>> Begin Data for this task
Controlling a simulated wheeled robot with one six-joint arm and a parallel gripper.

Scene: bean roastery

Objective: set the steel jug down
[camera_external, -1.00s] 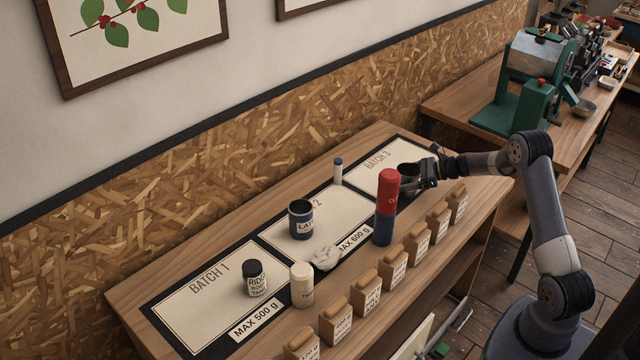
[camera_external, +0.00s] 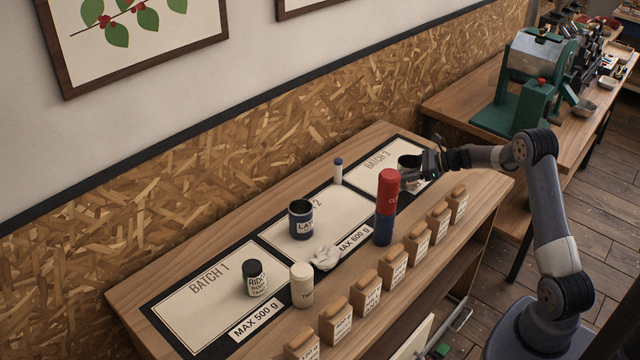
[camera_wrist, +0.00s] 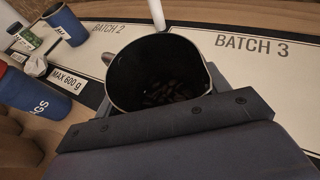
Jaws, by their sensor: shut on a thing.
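The steel jug (camera_wrist: 118,77) fills the middle of the wrist view, its dark round mouth facing up at the camera and brown beans lying inside. In the external view the jug (camera_external: 406,160) shows as a dark opening over the Batch 3 panel (camera_external: 373,158), partly hidden by the red and blue canister and my gripper. My gripper (camera_external: 420,172) is shut on the jug, reaching in from the right. I cannot tell whether the jug's base touches the mat. The wrist view also shows the Batch 3 panel (camera_wrist: 270,75) to the right of the jug.
The red and blue canister (camera_external: 386,208) stands close in front of the jug. A small white bottle with a blue cap (camera_external: 338,172) stands at the back.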

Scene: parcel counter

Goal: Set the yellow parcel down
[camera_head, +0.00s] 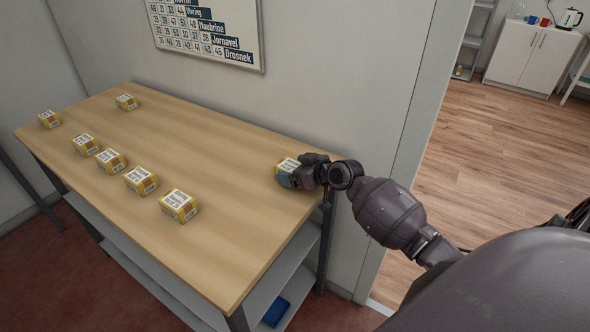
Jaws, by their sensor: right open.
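A yellow parcel (287,166) with a white label is on the wooden counter (225,240) near its right back edge. My right gripper (290,180) is at this parcel, close against its right and front side, and covers part of it. The gripper is open; whether its fingers touch the parcel cannot be made out. My left gripper is not in view.
Several similar yellow parcels stand on the counter, the nearest one (178,205) close to the front edge and another (126,102) at the far back. A wall with a sign (210,30) runs behind. The counter's middle is clear. A blue item (276,312) lies on the lower shelf.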

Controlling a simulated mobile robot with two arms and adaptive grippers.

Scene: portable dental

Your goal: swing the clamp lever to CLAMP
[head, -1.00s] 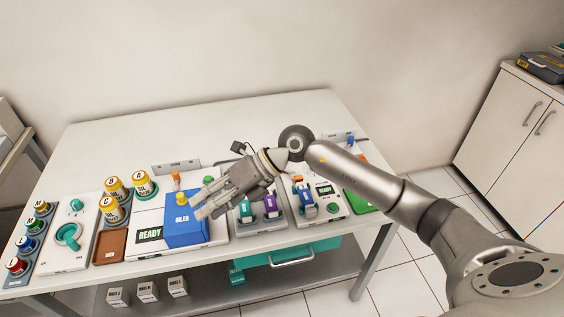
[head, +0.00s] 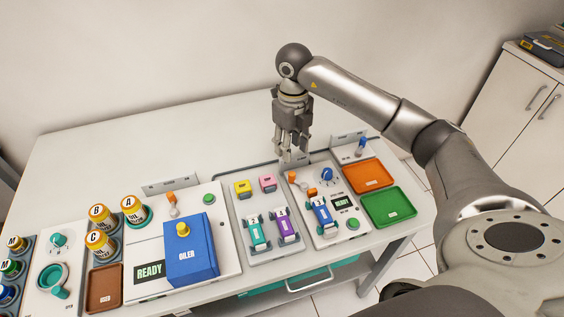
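My right gripper (head: 294,157) points down in the head view, with its fingers apart and nothing seen between them. It hangs over the back edge of the panel (head: 338,233) that carries a small READY screen and a blue handpiece-like cart. A small orange-tipped lever (head: 294,179) stands at that panel's back left, just below the fingertips in the picture; no contact is clear. Another orange-tipped lever (head: 171,199) stands on the oiler panel. The lever labels are too small to read, so I cannot tell which is the clamp lever. My left gripper is out of view.
A blue knob (head: 327,175) is right of the nearer lever. Yellow (head: 242,187) and pink (head: 267,183) blocks stand to its left. The blue oiler box (head: 191,249) is farther left. Orange (head: 369,177) and green (head: 388,208) trays lie right. The table's back area is clear.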

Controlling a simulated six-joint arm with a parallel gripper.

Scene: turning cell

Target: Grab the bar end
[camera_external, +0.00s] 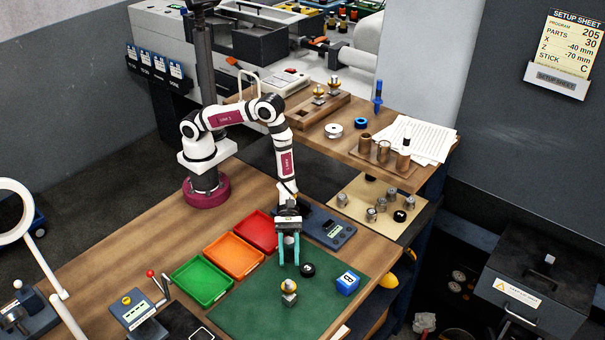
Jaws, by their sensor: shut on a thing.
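My gripper (289,262) points straight down over the green mat (240,312), its two teal fingers side by side. It is shut on the bar end, which I cannot make out clearly between the fingers at this size. A small part of brass and steel (289,290) stands on the mat just below the fingertips in the picture. A black round piece (308,270) lies on the mat just right of the right fingertip.
A blue block marked B (348,283) sits on the mat to the right. Red (256,231), orange (234,256) and green (201,281) trays line up to the left. A dark blue gauge (329,229) lies behind the gripper. A small device with a red-knobbed lever (138,306) stands front left.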

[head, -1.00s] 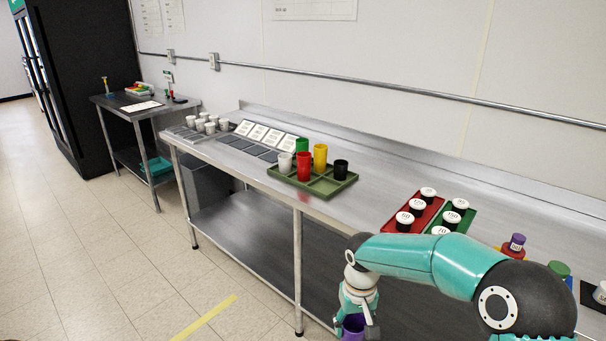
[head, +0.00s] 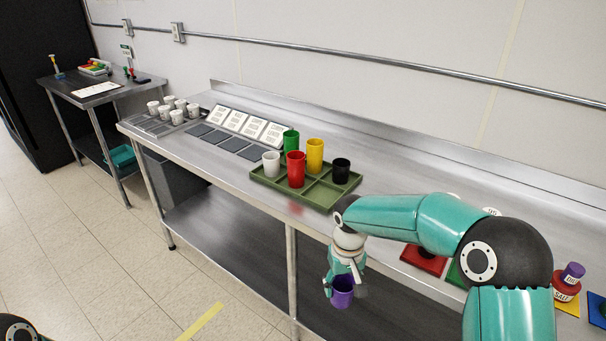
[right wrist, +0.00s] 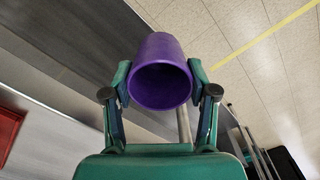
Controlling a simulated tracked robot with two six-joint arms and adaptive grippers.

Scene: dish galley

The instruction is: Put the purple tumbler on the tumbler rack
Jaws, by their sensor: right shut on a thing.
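The purple tumbler (head: 342,293) is held in my right gripper (head: 346,284), in front of the steel counter's front edge and below its top. In the right wrist view the purple tumbler (right wrist: 161,72) sits between the two fingers, its open mouth facing the camera. The tumbler rack (head: 318,196) is an olive-green tray with compartments on the counter, up and to the left of the gripper. It holds a white, a red, a green, a yellow and a black tumbler; some front compartments are empty. My left gripper is not in view.
The steel counter (head: 222,167) has several white cups (head: 177,116) and label cards (head: 236,121) left of the rack. A lower shelf (head: 240,235) runs beneath the counter.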

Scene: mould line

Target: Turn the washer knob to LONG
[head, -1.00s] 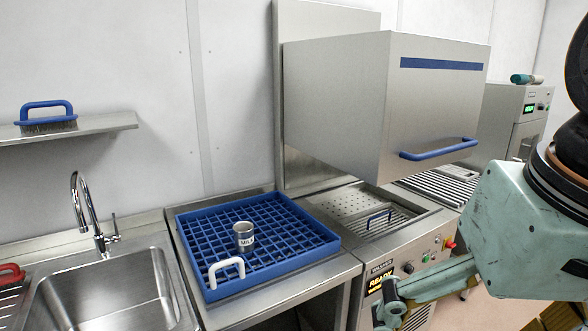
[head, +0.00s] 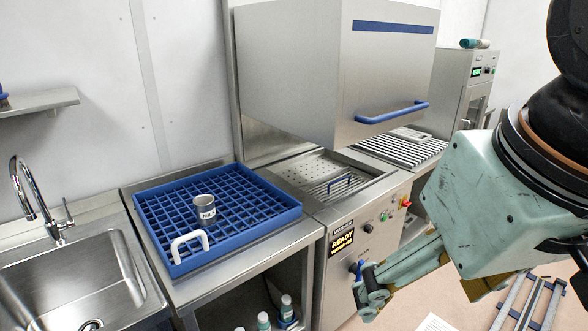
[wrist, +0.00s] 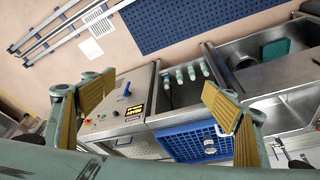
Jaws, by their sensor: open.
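The washer's front panel (head: 338,268) carries a lit display (head: 341,242) reading READY, with smaller text that I cannot read. No LONG mark is legible. My gripper is open and empty; in the wrist view its fingers (wrist: 158,112) stand wide apart, with the panel beyond them towards the left finger.
The washer's hood (head: 340,75) is raised. A blue rack (head: 230,238) holding a metal cup (head: 204,208) stands on the left counter, beside a sink (head: 85,275). A red button (head: 405,203) is at the panel's right. Metal rails (head: 535,300) lie on the floor at right.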

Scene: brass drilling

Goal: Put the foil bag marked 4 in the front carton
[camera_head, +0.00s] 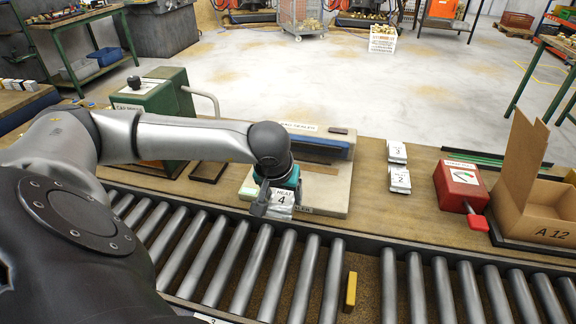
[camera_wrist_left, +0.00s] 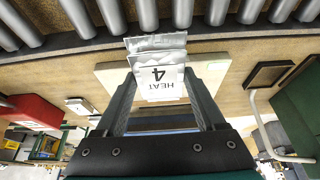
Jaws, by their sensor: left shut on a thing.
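The silver foil bag marked HEAT 4 (camera_head: 282,200) is held between the fingers of my left gripper (camera_head: 272,206), over the front edge of the bag sealer's pale base. It also shows in the left wrist view (camera_wrist_left: 158,76), between the two dark fingers. A brown open carton marked A 12 (camera_head: 545,222) stands at the right edge of the head view, one flap raised, partly cut off by the frame. It is well to the right of my left gripper. I cannot see whether it is the front carton. My right gripper is not in view.
Foil bags marked 3 (camera_head: 397,152) and 2 (camera_head: 400,180) lie on the bench. A red box with a gauge (camera_head: 460,187) stands between them and the carton. The bag sealer (camera_head: 322,180) is behind my gripper. The roller conveyor (camera_head: 300,270) runs along the front, with a yellow block (camera_head: 350,291).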

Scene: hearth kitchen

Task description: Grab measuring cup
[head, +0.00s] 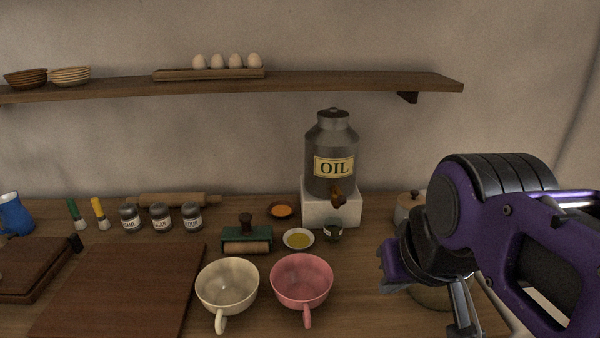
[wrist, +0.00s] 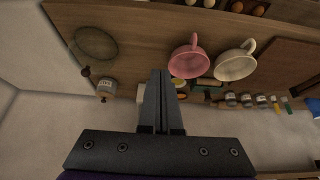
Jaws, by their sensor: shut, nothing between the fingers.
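No cup carries readable measuring marks, so I cannot tell for sure which is the measuring cup. A small dark glass cup (head: 333,232) stands below the oil can's spout. A cream cup (head: 227,286) and a pink cup (head: 302,281) stand upright and look empty, handles toward the front; the pink cup (wrist: 187,62) and cream cup (wrist: 234,66) also show in the wrist view. My gripper (wrist: 160,73) is shut and empty, above the counter and apart from the cups. In the head view my arm partly hides it at the right.
The oil can (head: 331,150) stands on a white block (head: 331,208). A small dish (head: 298,239), a green-based roller (head: 246,240) and a cutting board (head: 120,288) lie near the cups. A clear round glass vessel (wrist: 95,43) is at the wrist view's left. A shelf (head: 360,84) hangs above.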

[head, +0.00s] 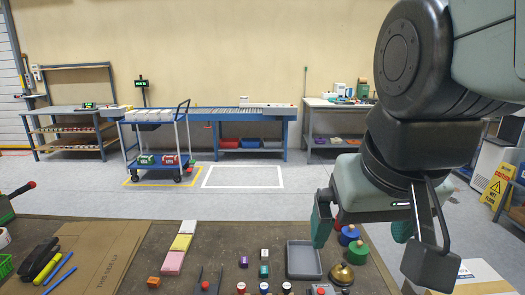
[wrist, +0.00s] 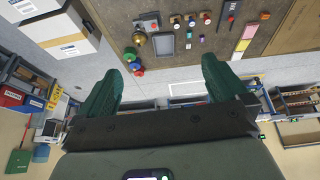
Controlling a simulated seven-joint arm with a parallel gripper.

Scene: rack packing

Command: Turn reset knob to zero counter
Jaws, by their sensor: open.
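My gripper (head: 362,228) is open and empty, raised above the far right part of the bench. In the wrist view its two green fingers (wrist: 160,66) are spread wide with nothing between them. No reset knob or counter can be made out for certain. A small grey box with a red top (head: 320,291) is cut off at the bottom edge of the head view. What looks like the same box (wrist: 147,22) shows in the wrist view, apart from the fingers. Several round coloured pieces (wrist: 135,66), red, blue and green, lie close to one finger in the wrist view.
A grey tray (head: 290,274) and a brass dome (head: 341,273) stand on the brown bench (head: 215,240). Cardboard (head: 105,250) and pens are further left. White boxes (wrist: 60,38) show in the wrist view.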

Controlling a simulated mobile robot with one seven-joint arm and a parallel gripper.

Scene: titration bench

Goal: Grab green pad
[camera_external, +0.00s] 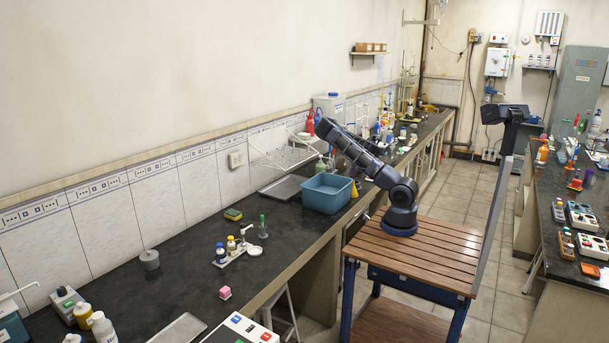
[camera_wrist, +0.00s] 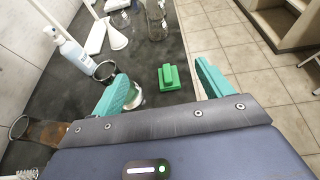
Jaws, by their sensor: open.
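The green pad (camera_wrist: 169,78) is a small bright green stepped block lying on the dark bench top in the wrist view. My gripper (camera_wrist: 161,82) has its two teal fingers spread wide apart, one to the left and one to the right of the pad in the picture. Nothing is held between them, and the pad appears beyond the fingertips. In the external view my arm reaches up and left from its base over the bench; I cannot make out its fingers or this pad there.
A pale round item (camera_wrist: 136,98) lies partly behind the left finger. A dark ring (camera_wrist: 105,71), white funnel (camera_wrist: 115,36), wash bottle (camera_wrist: 74,52) and glass flask (camera_wrist: 156,22) stand nearby. Bench edge and tiled floor (camera_wrist: 240,50) lie right. A blue tub (camera_external: 327,194) stands below my arm.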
>> End Data for this task
> **Exercise objective**:
Set out every line from the material that contains the string "grippers".

> **Output of the exercise**:
Controlling a simulated mobile robot with two arms and adaptive grippers.
Controlling a simulated tracked robot with two six-joint arms and adaptive grippers.

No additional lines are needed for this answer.